O trabalho é considerado análogo ao escravo quando possui ao menos uma das seguintes características: “trabalho forçado; jornada exaustiva; condição degradante de trabalho; restrição, por qualquer meio, de locomoção em razão de dívida contraída com empregador ou preposto, no momento da contratação ou no curso do contrato de trabalho; ou retenção no local de trabalho”, informa matéria publicada neste Século Diário, em alusão ao Dia Nacional de Combate ao Trabalho Escravo.

Na informalidade, no entanto, essas características não são mensuradas, pois é cada qual por si, com seus próprios esforços.
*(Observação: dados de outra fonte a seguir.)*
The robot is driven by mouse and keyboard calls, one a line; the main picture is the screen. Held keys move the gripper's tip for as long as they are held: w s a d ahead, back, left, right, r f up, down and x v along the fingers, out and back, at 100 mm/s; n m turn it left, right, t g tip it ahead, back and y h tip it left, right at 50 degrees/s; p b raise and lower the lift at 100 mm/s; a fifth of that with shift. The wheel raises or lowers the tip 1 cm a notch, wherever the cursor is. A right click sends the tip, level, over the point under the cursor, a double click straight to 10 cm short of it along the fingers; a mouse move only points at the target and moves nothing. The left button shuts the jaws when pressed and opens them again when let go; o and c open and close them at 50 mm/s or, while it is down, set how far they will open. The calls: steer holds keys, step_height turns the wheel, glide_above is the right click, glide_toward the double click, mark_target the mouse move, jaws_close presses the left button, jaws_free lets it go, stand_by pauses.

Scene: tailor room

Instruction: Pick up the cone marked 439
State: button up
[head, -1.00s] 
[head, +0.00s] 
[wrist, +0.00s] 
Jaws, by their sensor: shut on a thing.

Nesse contexto, o individuo é despossuído do seu ser, vai contra seus verdadeiros objetivos, e tem a consciência desumanizada, segundo Karl Marx. 

Isso explica, por exemplo, a migração de um emprego de auxiliar administrativo, com todas as garantias, pela informalidade de entregador de pizzas ou a troca das tarefas de um engenheiro pelas de um motorista de aplicativo. São fatos registrados no dia a dia das cidades, com jornadas de trabalho exaustivas, mas que já foram incorporados às atividades consideradas normais. 

E o que dizer dos motoristas de caminhão? Esses são um caso à parte. Não apenas por se constituir em uma das mais importantes ocupações para a economia, mas, e principalmente, pelo envolvimento em acidentes nas rodovias do País, com estreita ligação com jornadas de trabalho incompatíveis com os níveis de resistência do ser humano. 

O sistema, como um todo, ignora esses fatores, sendo necessária a adoção de medidas políticas e econômicas a fim de punir com rigor a prática do trabalho escravo e, também, reconduzir e economia do País a um patamar capaz de gerar cada vez mais oportunidades para todos.